Мотив эстетического размежевания официального и неподцензурного искусства как раз и реализуется в таких суждениях, заведомо лишенных гибкости, а то и вовсе радикальных. В частности, полемический выпад Николая Сергеевича в адрес подразумеваемых оппонентов строится на противопоставлении сюжета, разработкой которого, по всеобщему мнению, определяется «мастерство творца», отсутствию «конкретного содержания», в котором «нет никакой необходимости». Когда издание книги или организация выставки осуществляются лишь «в расчете... на начальство», единственным критерием художественности, по мысли персонажа, является одобрение последнего [Холин 2015: 77-78]. Осознав это и попав под влияние картин Пикассо, Николай Сергеевич, прежде член МОСХа и крупный чиновник, резко меняет приоритеты, переключившись с портретов политических деятелей на абстрактные полотна [Холин 2015: 18-20]. При этом предпочтения героя в живописи (Малевич, Татлин, Кандинский, Филонов, Шагал) предсказуемо созвучны литературным пристрастиям С. Волина, среди которых, помимо Пушкина, упоминаются Хлебников, Блок и Маяковский (последним двум, впрочем, от него нередко «достается» «под горячую руку» [Холин 2015: 198]).
Главным оппонентом Николая Сергеевича выступает рабочий Петр Петрович, чьи высказывания последовательно (хотя и весьма упрощенно) трактуют «генеральную линию партии» в области литературы. Прежде всего, материалом писателю служат «производственные процессы», ради изучения которых он «стремится в рабочую среду». Как и все «советские учреждения», писатель трудится «по плану», придерживаясь норм жизнеподобия и обращаясь к публике на понятном ей, «человеческом» языке. Представление о новизне в данной системе координат лежит исключительно в сфере общественной пользы - и именно она становится критерием профессиональной состоятельности автора. Среди своих литературных пристрастий Петр Петрович называет Фому Александровича Слабовского, автора поэмы «Тяпкин на том свете», и Глеба Филатыча Киселля, «говорящие» фамилии которых намекают на А.Т. Твардовского и, вероятно, Л.А. Кассиля, обнаруживая вместе с тем авторскую иронию2. Выстраивая аргументацию, герой не раз прибегает к оппо-
зиции реализм - модернизм, причем положительно маркированным оказывается левый ее член - но в целом оба понятия мыслятся лишь «ярлыками», лишенными внятно очерченных смысловых границ [Холин 2015: 113-119].
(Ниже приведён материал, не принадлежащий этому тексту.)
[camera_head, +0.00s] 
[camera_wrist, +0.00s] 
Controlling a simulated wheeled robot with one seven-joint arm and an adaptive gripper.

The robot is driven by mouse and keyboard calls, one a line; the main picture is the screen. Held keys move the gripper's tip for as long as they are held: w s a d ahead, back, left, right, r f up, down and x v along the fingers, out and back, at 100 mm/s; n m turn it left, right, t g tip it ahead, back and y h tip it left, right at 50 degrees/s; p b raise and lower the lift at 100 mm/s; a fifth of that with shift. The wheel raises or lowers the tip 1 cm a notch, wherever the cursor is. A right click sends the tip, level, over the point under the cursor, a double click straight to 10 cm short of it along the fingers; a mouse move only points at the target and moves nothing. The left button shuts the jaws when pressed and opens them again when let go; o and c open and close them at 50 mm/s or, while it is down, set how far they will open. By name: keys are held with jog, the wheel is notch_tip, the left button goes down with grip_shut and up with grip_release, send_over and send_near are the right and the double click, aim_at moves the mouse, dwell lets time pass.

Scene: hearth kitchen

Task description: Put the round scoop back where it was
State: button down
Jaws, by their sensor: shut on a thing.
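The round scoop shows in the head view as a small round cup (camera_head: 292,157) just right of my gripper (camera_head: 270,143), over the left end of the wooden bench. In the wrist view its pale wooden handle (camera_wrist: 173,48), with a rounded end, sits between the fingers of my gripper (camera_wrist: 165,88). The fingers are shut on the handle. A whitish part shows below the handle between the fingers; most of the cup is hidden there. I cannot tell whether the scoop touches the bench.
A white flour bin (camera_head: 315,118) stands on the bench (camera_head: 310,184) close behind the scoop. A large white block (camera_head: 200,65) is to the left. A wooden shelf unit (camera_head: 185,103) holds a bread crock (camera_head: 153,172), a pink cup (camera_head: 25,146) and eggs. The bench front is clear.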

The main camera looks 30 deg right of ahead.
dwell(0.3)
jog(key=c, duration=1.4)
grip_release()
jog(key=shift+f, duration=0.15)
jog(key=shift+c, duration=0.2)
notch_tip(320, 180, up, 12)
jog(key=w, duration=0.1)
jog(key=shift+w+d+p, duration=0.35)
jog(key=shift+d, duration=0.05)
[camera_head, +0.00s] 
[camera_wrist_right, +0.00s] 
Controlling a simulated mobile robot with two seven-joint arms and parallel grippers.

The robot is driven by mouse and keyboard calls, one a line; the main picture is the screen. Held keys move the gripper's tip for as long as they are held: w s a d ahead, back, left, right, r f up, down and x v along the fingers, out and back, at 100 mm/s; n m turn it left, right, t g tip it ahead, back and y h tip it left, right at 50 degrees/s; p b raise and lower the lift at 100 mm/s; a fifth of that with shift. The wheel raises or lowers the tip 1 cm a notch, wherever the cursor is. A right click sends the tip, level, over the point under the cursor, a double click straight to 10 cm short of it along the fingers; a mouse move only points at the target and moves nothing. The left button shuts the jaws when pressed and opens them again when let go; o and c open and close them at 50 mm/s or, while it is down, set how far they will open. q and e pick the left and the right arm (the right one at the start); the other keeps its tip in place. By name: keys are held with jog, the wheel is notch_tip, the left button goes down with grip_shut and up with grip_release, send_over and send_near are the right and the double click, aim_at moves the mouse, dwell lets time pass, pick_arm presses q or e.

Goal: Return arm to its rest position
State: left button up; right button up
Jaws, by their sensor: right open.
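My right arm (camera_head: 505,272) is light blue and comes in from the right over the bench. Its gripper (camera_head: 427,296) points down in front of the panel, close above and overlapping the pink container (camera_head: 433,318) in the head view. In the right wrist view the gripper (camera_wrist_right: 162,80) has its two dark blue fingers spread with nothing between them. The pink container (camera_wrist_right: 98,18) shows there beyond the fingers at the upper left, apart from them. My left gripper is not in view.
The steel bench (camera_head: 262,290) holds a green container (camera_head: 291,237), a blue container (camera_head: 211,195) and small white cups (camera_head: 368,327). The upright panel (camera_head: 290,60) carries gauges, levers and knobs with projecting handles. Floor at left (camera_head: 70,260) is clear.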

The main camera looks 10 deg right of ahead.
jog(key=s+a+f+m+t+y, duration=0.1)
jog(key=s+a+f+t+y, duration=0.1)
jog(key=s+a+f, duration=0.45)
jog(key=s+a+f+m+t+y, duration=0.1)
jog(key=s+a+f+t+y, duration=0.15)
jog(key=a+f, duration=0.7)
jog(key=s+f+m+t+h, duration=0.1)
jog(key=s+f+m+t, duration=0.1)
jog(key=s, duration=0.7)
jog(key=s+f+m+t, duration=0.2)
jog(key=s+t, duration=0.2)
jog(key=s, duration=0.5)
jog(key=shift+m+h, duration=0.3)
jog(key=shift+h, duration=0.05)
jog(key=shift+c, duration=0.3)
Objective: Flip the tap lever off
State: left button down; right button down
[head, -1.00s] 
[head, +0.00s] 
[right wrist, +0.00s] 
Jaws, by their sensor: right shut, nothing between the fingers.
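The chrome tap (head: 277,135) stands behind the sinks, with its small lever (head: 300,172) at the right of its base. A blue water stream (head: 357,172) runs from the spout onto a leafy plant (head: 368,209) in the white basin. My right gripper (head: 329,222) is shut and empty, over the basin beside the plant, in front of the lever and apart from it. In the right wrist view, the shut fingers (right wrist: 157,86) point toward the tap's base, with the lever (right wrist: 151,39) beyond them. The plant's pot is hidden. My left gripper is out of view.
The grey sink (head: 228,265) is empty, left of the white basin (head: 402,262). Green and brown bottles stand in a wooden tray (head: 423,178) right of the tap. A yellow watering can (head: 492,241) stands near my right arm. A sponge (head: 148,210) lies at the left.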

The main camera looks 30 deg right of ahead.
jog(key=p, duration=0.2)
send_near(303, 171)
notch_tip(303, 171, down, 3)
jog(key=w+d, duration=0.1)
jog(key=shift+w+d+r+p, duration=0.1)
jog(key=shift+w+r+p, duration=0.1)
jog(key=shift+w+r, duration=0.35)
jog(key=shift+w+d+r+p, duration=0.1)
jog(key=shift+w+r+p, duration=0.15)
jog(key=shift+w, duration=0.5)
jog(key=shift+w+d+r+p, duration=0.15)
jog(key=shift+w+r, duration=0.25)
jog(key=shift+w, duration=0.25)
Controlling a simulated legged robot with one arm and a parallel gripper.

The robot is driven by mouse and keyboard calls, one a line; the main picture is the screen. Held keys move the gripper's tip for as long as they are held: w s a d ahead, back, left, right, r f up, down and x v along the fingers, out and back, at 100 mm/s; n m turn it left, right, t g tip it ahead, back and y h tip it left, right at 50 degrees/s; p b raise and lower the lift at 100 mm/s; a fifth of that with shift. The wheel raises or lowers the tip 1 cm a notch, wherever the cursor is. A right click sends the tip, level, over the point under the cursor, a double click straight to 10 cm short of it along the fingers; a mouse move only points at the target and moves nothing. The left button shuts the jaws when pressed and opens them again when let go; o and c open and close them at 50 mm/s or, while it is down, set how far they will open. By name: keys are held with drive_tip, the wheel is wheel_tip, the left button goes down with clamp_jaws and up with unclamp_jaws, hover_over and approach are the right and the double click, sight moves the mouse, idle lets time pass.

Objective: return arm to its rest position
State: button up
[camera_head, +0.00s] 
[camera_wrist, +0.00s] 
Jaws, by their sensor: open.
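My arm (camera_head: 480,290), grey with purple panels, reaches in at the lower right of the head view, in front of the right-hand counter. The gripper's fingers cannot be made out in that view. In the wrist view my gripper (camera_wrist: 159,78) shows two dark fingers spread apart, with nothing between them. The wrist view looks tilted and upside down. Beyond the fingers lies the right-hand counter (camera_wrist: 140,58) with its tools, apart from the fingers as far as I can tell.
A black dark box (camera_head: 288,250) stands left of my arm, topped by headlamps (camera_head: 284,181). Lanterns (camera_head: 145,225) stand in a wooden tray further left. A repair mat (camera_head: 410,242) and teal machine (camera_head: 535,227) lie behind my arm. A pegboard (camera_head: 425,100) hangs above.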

В свете сказанного показательно противопоставление стихотворения Холина «Россия» (в романе оно приписывается Волину) и одноименного текста участкового (появившегося, вероятно, лишь для того, чтобы его озвучить). Первое представляет собой образец «лианозовской» «барачной» поэзии с присущей ей версификационной изощренностью, где «заземленное» содержание контрастирует с выверенной сонетной формой французского типа. В сюжетном плане существенно противопоставление непосредственно видимого (кажущегося) и реального, а именно «прозрение» скрытой за парадным «фасадом» нелицеприятной «изнанки» (подобно тому, как виднеющийся вдалеке корабль оборачивается возом сена, заседание парткома сменяется пьянкой фабричных рабочих [Холин 2015: 201]). Второе же стихотворение не только бесконфликтно (участковым безапелляционно утверждается величие России как космической сверхдержавы [Холин 2015: 68-69]), но и в формальном отношении абсолютно беспомощно: ломка размера, приблизительность рифмы, многочисленные стилистические «проколы» - вот его приметы, имитирующие (разумеется, утрированно) особенности официальной советской поэзии.
Впрочем, рассмотренные с позиций, озвученных Петром Петровичем, именно стихи авторских alter ego оказываются несостоятельными, в результате чего актуализируются мотивы эстетической нетерпимости и заведомой неадекватности оценок. Как «плохие» и «несовершенные» аттестуются критиком произведения Холли [Холин 2015: 256], а тексты Волина и вовсе трактуются как «крепчайший маразм выжившего из ума немолодого человека» [Холин 2015: 214]. Последнему, в частности, вменяется в вину взгляд на мир «из глубины сточной канавы», а также стремление «извратить действительность», которая представляется ему «сплошным, бесконечным кошмаром». В итоге главной целью этой «низкопробной поэзии» объявляется «опоэтизирование всякой нечисти, дряни, мерзости», а ее автору решительно отказывается в способности «анализировать явления» [Холин 2015: 214-215]. Естественно, что подобные суждения - иронический парафраз известной статьи Ю. Иващенко «Бездельники карабкаются на Парнас», посвященной неподцензурному альманаху «Синтаксис» [Иващенко 1960], - воспринимаются персонажем как инсинуации и встречают резко негативную реакцию: на слова критика Волин отвечает фразой «Залупу конскую тебе в нос!» [Холин 2015: 218]. Единственным же непредвзятым суждением
о текстах Холина оказывается комментарий Автора к стихам Николая Сергеевича - но и он, как было показано А.А. Житеневым, пародиен, а значит, любое метавысказывание о литературе в «Кошках Мышках» мыслится избыточным [Житенев: 270].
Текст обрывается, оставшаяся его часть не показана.